Friday, April 15, 2016

Transgressions in Reason

I have been distracted, as of late, by the political campaign.

And I have been wasting significant amounts of time engaged in discussions on Facebook that are likely never to be read in any detail or to change anybody's mind.

It makes me wonder why I do such things.

One of the situations that I have trouble turning away from are people who use faulty reasoning. I see a person offering a conclusion and evidence in favor of that conclusion, I see that the reasoning is flawed, and so I respond.

Here is an example:

There is an argument going around that a person should vote for Bernie Sanders because, currently, he polls better against likely Republican opposition. The idea being, "If you want a Democrat in the White House, rather than a Republican, then vote for Bernie Sanders, because he is more likely to beat any likely Republican."

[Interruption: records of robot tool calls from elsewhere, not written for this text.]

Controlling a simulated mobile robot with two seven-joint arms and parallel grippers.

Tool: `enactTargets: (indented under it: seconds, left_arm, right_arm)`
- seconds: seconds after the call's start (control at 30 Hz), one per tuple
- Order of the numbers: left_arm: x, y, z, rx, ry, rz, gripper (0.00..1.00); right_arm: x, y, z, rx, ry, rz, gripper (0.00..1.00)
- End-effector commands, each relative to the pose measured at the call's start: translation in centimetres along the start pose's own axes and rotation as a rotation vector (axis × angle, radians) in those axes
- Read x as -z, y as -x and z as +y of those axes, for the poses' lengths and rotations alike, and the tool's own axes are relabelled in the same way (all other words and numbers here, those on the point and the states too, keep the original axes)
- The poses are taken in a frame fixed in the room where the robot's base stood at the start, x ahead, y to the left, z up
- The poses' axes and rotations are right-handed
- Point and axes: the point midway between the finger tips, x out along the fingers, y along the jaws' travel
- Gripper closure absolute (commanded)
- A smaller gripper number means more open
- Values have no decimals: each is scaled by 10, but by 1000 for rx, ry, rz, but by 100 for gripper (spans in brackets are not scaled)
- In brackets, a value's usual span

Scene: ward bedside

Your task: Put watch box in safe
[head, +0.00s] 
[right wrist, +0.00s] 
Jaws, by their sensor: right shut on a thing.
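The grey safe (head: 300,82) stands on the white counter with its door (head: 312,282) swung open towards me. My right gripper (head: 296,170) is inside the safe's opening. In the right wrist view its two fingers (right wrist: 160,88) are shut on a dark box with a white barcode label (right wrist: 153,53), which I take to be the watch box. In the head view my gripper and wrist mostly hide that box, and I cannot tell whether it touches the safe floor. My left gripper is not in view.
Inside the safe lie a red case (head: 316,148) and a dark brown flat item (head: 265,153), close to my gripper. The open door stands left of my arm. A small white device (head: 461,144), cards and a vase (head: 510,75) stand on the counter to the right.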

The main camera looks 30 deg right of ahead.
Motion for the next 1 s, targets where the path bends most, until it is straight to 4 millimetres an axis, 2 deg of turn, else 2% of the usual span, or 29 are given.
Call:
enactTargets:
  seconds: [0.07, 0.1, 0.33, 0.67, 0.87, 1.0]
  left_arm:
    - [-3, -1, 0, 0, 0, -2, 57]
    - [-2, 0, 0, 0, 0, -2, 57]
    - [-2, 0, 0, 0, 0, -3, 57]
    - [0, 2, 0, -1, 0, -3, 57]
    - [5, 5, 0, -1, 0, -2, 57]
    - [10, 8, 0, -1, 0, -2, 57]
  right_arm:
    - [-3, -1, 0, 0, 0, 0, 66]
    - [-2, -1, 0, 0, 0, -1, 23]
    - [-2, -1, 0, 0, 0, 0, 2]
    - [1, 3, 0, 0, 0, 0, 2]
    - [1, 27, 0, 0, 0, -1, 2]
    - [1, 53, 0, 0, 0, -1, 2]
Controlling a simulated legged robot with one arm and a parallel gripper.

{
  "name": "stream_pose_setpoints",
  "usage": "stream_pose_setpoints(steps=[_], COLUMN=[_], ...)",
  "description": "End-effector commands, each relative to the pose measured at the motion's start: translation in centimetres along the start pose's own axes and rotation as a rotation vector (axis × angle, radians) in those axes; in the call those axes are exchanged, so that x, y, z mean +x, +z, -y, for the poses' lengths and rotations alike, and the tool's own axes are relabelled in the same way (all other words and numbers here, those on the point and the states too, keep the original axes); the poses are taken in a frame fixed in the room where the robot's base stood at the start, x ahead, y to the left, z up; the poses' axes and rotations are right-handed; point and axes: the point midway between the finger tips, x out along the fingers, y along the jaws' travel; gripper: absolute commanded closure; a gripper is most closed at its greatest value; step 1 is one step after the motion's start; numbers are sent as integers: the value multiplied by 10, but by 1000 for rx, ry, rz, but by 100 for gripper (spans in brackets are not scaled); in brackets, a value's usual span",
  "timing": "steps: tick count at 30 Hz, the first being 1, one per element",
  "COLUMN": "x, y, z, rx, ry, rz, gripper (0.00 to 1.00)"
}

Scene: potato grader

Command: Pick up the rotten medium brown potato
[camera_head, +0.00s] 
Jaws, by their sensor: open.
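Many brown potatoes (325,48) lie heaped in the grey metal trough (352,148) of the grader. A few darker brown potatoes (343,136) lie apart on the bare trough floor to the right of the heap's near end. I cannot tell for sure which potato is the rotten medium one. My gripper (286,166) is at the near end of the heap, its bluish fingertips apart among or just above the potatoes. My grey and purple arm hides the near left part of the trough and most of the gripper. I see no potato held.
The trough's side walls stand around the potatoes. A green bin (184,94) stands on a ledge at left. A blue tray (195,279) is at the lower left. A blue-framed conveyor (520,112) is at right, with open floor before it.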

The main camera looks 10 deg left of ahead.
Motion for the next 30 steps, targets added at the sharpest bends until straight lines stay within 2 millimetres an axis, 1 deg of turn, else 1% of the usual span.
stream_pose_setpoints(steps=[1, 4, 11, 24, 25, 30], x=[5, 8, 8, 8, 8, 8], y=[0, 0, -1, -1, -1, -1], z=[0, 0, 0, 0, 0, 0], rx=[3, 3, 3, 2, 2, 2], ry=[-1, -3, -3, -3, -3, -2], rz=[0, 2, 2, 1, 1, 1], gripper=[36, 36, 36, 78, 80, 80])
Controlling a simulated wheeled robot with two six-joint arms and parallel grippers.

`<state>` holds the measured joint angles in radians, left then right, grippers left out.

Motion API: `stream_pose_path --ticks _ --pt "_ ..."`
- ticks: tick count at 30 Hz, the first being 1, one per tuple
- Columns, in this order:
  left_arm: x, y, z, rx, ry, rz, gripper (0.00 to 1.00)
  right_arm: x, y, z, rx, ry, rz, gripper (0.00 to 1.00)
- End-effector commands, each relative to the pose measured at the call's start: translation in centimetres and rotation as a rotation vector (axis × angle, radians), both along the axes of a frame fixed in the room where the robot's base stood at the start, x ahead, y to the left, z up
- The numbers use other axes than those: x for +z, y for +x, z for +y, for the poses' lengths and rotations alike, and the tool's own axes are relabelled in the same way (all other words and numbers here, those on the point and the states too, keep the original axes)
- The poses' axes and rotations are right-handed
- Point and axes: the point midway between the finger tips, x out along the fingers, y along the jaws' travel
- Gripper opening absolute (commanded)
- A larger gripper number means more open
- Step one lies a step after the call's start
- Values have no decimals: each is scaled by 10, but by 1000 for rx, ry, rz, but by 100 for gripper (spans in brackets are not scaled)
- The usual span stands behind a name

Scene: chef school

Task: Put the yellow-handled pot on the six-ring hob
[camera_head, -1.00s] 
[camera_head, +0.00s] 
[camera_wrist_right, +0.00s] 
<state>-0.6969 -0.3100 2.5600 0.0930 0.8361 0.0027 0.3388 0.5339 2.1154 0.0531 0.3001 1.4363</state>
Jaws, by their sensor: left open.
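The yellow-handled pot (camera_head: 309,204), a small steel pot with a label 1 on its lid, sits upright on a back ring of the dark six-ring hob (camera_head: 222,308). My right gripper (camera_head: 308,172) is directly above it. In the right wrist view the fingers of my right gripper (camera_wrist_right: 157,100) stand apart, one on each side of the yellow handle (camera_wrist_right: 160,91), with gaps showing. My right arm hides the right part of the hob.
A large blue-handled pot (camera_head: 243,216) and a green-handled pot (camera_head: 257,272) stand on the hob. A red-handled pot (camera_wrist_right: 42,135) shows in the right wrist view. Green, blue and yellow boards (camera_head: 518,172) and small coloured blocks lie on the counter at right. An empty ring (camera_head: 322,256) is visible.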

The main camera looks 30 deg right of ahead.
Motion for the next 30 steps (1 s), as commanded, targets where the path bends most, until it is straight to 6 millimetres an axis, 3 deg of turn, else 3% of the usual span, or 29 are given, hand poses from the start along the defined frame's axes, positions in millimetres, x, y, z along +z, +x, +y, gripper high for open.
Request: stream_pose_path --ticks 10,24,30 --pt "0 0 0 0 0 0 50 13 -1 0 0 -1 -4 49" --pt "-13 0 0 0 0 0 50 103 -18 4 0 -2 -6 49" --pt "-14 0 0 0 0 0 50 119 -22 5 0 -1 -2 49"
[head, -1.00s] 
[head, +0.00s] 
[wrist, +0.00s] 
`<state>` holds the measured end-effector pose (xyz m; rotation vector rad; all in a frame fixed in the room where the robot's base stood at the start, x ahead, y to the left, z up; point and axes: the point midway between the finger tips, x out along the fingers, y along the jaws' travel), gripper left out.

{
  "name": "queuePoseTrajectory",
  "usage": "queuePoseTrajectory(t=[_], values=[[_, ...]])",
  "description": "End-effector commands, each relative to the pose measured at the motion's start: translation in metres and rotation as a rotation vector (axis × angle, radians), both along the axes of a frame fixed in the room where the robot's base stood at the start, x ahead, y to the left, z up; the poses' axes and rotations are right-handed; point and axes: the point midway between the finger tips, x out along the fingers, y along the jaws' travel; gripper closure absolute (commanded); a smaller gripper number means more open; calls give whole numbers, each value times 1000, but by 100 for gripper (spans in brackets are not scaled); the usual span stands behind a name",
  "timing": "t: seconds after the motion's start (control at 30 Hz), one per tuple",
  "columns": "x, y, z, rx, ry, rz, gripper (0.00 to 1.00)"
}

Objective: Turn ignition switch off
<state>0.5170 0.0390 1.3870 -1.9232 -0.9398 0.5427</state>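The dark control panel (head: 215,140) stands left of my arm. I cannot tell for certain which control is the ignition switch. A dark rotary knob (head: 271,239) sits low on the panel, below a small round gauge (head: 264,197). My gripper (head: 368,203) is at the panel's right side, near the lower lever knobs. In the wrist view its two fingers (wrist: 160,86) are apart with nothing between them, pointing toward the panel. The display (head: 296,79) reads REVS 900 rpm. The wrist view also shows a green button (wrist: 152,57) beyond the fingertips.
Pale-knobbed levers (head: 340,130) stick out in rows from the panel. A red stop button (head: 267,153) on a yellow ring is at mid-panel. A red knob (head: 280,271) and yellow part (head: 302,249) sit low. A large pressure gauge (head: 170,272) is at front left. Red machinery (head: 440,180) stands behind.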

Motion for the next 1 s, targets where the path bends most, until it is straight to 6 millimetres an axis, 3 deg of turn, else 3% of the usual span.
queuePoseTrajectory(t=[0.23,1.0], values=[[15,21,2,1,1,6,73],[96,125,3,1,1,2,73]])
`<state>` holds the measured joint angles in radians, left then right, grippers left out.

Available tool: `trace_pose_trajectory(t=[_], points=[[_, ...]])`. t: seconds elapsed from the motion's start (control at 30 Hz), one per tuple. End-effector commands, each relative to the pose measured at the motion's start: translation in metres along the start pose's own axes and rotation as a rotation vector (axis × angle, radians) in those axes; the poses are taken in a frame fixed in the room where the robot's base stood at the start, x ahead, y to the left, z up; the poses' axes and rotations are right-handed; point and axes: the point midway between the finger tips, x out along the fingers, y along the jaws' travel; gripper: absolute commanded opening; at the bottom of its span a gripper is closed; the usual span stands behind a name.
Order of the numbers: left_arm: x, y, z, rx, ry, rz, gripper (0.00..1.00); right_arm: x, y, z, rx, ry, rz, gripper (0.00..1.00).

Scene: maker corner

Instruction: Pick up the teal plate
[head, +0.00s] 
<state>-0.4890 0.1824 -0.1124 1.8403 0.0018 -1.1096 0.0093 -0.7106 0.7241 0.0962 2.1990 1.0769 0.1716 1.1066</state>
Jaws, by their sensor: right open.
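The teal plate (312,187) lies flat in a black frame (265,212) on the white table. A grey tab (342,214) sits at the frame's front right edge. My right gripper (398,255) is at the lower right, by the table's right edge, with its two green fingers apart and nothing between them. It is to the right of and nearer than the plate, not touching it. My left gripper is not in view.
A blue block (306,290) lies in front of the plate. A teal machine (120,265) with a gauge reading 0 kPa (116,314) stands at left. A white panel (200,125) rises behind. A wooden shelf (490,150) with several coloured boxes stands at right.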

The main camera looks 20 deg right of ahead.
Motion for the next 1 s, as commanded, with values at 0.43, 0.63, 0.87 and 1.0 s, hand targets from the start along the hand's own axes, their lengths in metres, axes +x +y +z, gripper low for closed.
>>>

There is a similar argument on the Republican side of the election. This argument claims that Republicans should support John Kasich in a contested primary over Cruz or Trump because he is polling better than they are against likely Democratic competitors. However, as with Sanders, the vast majority of people do not know who John Kasich is.

There will be a billion dollar campaign to define these candidates after the party conventions. Votes will be cast based on what people think of the candidate in October and November, not on what people think about the candidate today. The only way in which polls taken today will be relevant to the November elections is to the degree that one believes that these billion-dollar focus-group driven campaigns will be ineffective.

Today, what most people know (or think they know) about Sanders is that he is white, male, and probably a good Christian (based on the fact that most white males in America are Christian and assumed to be good) who has not said or done anything outlandish. So, naturally, he is to be preferred over the likes of Ted Cruz or Donald Trump - or over John Kasich who, though also unknown, is burdened by association with Cruz and Trump.

The same that can be said about Kasich. He also has said or done nothing that has drawn a lot of negative attention. That alone makes him superior to Clinton. It is not because he has made no embarrassing statements, but the embarrassing statements of somebody so far out of the running are not news and don't get reported.

Yet, they will not remain unknown once the individual has won the nomination and the individual becomes the focus not only of the daily news cycle but of whatever campaign can be brought against him.

And that is where the problem arises.

The use of such reasoning - the willful blindness to relevant facts - represents a failure of rationality.

I would like to add that the failure is to be found in the decision to ignore what is most relevant. The question to be answered is: "How will the opposition be able to define the unknown candidate in the months ahead, and what can be done to prevent it?" The person who is interested in whether this candidate will beat the opposition in November needs to be looking, not at these polls, but at the possible claims that the opposition will be able to make and promote through advertising in the coming months.

An argument can be made that this is a moral failure as well.

Or, more precisely, two moral failures.

One of these moral failures is grounded on the fact that irrational people make mistakes - and those mistakes often cause harm, sometimes quite significant harm, to innocent people. Even rational agents cause harm from time to time, but the risks are far lower. Consequently, people generally have many and strong reason to promote an aversion to irrationality by condemning those who abandon reason in favor of irrational defense of a cherished belief. The type of condemnation they have reason to give is moral. "You ought not to do that. A good person - a properly motivated person - would not do such a thing."

The other moral failure springs from the fact that people tend to believe what they want to believe. When people abandon reason, and when people embrace propositions where the evidence suggests the proposition is false, we have an opportunity to learn something about what the agent really wants. We have a reason to discover that what the agent really has is a want that people generally have little reason to promote.

So, we ask, "Why do people make this mistake?"

People make such a mistake because they become committed to the candidate winning above all else. What matters is that the candidate wins. What ceases to matter is that the candidate deserves to win. What matters is whether one can manipulate another person to support the candidate with logical tricks and half-truths. What ceases to matter is that truth and reason itself shows that there are good reasons to support a candidate.

The person who truly cares that a candidate of a particular party win the general election would want the belief that "supporting this candidate will make it most likely that the correct party will win the general election" is true. In wanting to know that this is true, the agent would look for good evidence and strong or valid reasoning. If, instead, the agent abandons good evidence and sound reasoning, he gives us reason to suspect that he really does not care whether, "supporting this candidate will make it most likely that the correct party will win the general election" is true.

I hold that there is some merit into trying to correct the mistakes in reasoning that one encounters among one's friends and family. We do, in fact, have many and strong reasons to build a society where people are better at drawing correct conclusions from available evidence and less likely to use or to fall for deceptive practices. We have reason to expose what agents really want as opposed to what they claim to want, and to use our tools of condemnation (or praise) appropriately.

To the degree that a person participates in these types of discussions, then one should condemn irrationality as well as bad motives.

But not to the exclusion of other things a person can and should be doing.